Cyberspace? China has an army of hackers ready to read your most intimate e-mails and spy on corporations and super-secret government agencies. (Just ask Google.) Education? China is churning out engineers almost as fast as it's making toys. Military prowess? China is catching up, so quickly that it is about to deploy an anti-ship ballistic missile that could make life on a U.S. aircraft carrier a perilous affair. The economy? China has gone from cheap-clothing-maker to America's banker. Governance? At least they can build a high-speed train. And energy? Look out, Red China is going green!
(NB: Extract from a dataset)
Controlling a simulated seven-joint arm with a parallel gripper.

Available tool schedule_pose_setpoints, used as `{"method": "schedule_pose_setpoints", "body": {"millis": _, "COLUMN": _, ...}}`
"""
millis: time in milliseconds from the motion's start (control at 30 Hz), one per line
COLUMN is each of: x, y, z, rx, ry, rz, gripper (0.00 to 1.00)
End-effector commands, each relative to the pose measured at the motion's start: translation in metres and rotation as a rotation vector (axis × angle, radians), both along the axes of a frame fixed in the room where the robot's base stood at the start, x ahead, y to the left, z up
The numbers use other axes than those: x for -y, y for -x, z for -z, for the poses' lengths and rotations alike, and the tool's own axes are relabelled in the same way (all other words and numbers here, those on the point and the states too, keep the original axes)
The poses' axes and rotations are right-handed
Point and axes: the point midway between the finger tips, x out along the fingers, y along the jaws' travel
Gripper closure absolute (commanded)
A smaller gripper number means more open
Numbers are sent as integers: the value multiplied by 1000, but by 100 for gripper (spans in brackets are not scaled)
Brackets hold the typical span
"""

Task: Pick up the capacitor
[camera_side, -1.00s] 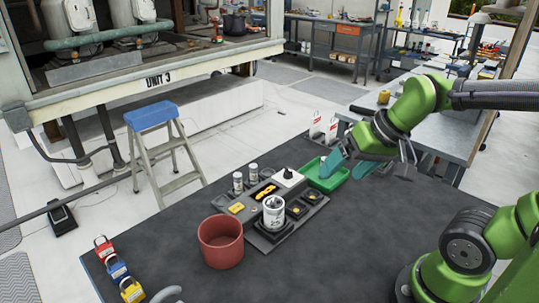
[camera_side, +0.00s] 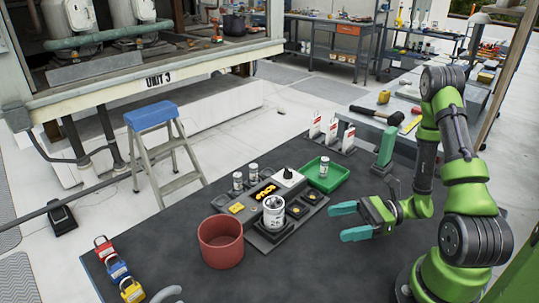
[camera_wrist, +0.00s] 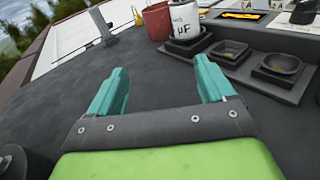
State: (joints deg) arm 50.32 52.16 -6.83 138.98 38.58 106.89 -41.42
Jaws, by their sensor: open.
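A large white capacitor can with black lettering (camera_side: 273,212) stands upright in a socket of the dark holder (camera_side: 262,241). It also shows at the top of the wrist view (camera_wrist: 184,20), cut off by the frame edge. Another small can (camera_side: 324,166) is in the green tray (camera_side: 341,180). My gripper (camera_side: 338,222) is open and empty to the right of the holder, its teal fingers pointing left. In the wrist view, bare mat lies between the fingertips (camera_wrist: 162,68).
A red bucket (camera_side: 221,243) stands just left of the large can. Padlocks (camera_side: 118,270) lie at the mat's left edge. White-and-red tags (camera_side: 331,132) stand behind the green tray. The dark mat (camera_side: 310,270) is clear in front of my gripper.

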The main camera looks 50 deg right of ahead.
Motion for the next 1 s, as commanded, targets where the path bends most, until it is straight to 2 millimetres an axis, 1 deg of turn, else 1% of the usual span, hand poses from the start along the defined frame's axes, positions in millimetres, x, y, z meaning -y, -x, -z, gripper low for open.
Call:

This new Red Scare says a lot about America's collective psyche at this moment. A nation with a per capita income of $6,546 -- ensconced above Ukraine and below Namibia, according to the International Monetary Fund -- is putting the fear of God, or Mao, into our hearts.
Here's our commander in chief, President Obama, talking about clean energy this month: "Countries like China are moving even faster. . . . I'm not going to settle for a situation where the United States comes in second place or third place or fourth place in what will be the most important economic engine in the future."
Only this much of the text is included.